Aromatic, rich and fragrant Fish Bone Broth
Prep Time: 15 minutes • Cook Time: 1 hour 15 minutes Yield: Varies depending on pot size; these ingredients are sufficient for 1 gallon of broth
5–7 pounds fish carcasses or heads from large non-oily fish such as halibut, cod, sole, rockfish, turbot, or tilapia (Non-oily fish is necessary because the fish oils in fatty fish such as salmon become rancid in cooking).
2 tablespoons ghee
1–2 carrots, scrubbed and coarsely chopped
2 ribs organic celery, including leafy part, coarsely chopped
2 medium onion, coarsely chopped
Purified water to just cover the bones in the pot
1 bay leaf
1–2 whole cloves
2 teaspoons peppercorns
1 tablespoon bouquet garni or a small handful of fresh parsley and 4–5 stems fresh thyme
Instructions:
1. Wash the fish and cut off the gills if present. In a large stockpot, melt the ghee over medium-low to low heat. Add the carrots, celery, and onion and cook, stirring occasionally, for about 20 minutes. Add the fish and enough water to cover it by 1”. Increase the heat to medium and bring the water to a bare simmer. Use a shallow spoon to carefully skim the film off the top of the broth.

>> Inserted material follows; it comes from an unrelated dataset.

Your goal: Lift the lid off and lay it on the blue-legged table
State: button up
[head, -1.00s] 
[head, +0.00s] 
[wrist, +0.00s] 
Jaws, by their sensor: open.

2. Add the bay leaf, cloves, peppercorns, and bouquet garni and reduce the heat to low. Cook at a bare simmer for about 50 minutes, uncovered or with the lid askew. Continue to skim the surface as needed. When the broth is done, remove the pot from the heat. Using tongs and/or a large slotted spoon, remove all the bones. Pour the fish bone broth through a fine mesh strainer and discard the solids. Let cool on the counter before refrigerating.
3. You can skim off the fat easily after the broth is chilled if desired. When chilled, the broth should be very gelatinous. The fish bone broth will keep for 5 days in the refrigerator and 3 or more months in your freezer.